You have convinced me that spending time face-to-face with customers is the best use of my sales time. How much of my week should I spend entertaining customers; taking them to lunch, ballgames, etc.?
Great question. Let me answer this is two ways. First, spend as much time as you can interacting with your customers in social settings. That means that you should try to have lunch with a customer every day. You should entertain in the evening as often as your family, your boss, your life style and your budget will allow.
Having said that, here’s a second answer. The issue has more to do with the quality of the time than it does the quantity of time. You shouldn’t spend social time with a customer just to meet some quantity goal. It’s not time for the sake of time; it’s time for the sake of some objective. If, for example, you take the same customer out to lunch every week because the two of you are buddies, that’s not quality time. If you take people out to lunch or to a ball game, and those people are minor players in an account, having little, if any, influence on the decision, that also is not quality time.
Instead, be thoughtful and strategic about the investment of your time in your customers. Make a list of all the people who are important decision-makers or influencers in your “A” accounts. Then, think about which of them do not know you very well. This is a critical issue. Remember, it’s less important that you know them, than it is that they know you. If they feel like they know you and are comfortable with you, you will have significantly advanced the personal relationship and made it easier for them to do business with you. So, your primary objective in spending social time with a customer is to have them become comfortable with you. Your secondary objective is to get to know them better.
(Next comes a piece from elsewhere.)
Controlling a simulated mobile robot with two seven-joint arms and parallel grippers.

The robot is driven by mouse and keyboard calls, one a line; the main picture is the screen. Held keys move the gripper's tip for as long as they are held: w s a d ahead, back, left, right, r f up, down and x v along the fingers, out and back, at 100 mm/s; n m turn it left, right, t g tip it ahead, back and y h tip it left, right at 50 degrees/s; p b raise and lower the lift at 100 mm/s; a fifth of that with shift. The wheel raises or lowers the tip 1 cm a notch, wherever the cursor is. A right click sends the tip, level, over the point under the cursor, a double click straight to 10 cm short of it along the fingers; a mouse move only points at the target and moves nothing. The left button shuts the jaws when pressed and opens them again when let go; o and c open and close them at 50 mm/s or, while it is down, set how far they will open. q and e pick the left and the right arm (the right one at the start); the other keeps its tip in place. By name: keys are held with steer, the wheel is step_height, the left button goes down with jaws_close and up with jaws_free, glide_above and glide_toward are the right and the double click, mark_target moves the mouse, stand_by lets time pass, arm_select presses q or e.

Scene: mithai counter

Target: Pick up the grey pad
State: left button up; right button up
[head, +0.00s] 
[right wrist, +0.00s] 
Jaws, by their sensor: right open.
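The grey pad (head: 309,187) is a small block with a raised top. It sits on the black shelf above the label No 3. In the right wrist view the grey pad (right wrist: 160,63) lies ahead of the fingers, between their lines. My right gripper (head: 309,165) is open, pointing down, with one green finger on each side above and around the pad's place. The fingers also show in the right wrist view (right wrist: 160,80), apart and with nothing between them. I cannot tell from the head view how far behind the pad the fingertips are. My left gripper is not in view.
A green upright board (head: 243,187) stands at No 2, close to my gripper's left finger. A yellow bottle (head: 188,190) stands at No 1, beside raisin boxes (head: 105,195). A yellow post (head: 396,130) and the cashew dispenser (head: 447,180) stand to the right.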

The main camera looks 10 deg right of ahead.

With that clearly in mind, identify those powerful people in your “A” accounts who should know you better, and try to spend social time with them.
If I found myself free for lunch on Tuesday, for example, I’d start at the top of the list, and invite my number one candidate. If he/she couldn’t make it, I’d go to number two, and so on. That way, I was always focusing on those individuals who were most strategically important.
The amount of entertaining by sales people has dwindled significantly in the last decade. I recall one of my friends, a manufacturer’s rep who sold automotive components in Detroit, had an entertaining budget in excess of $80,000 annually. And that was twenty years ago.
While those days of lavish spending are in the past, it is, never-the-less, true that spending social time with a customer can be a powerful sales strategy. In my days as a field sales person, I would take two or three customers and their spouses out to dinner at Greektown in Detroit, followed by a Tiger game. My spouse would join me, and we would have six or eight people together for the evening. We never talked business, but business in those accounts always grew afterward. It was because they got to know me on a personal basis. I met their spouses, and they mine. We came to know one another as real people, not just people playing the role of buyer and seller. As a result of forging this personal relationship, it was easier for us to do business together.
That is still true today, perhaps even more so. As more and more business is done electronically, people hunger for the high-touch of personal relationships that has been excluded by high-tech communications. That sales person who is able to build real personal relationships with his/her customers will succeed where others fail.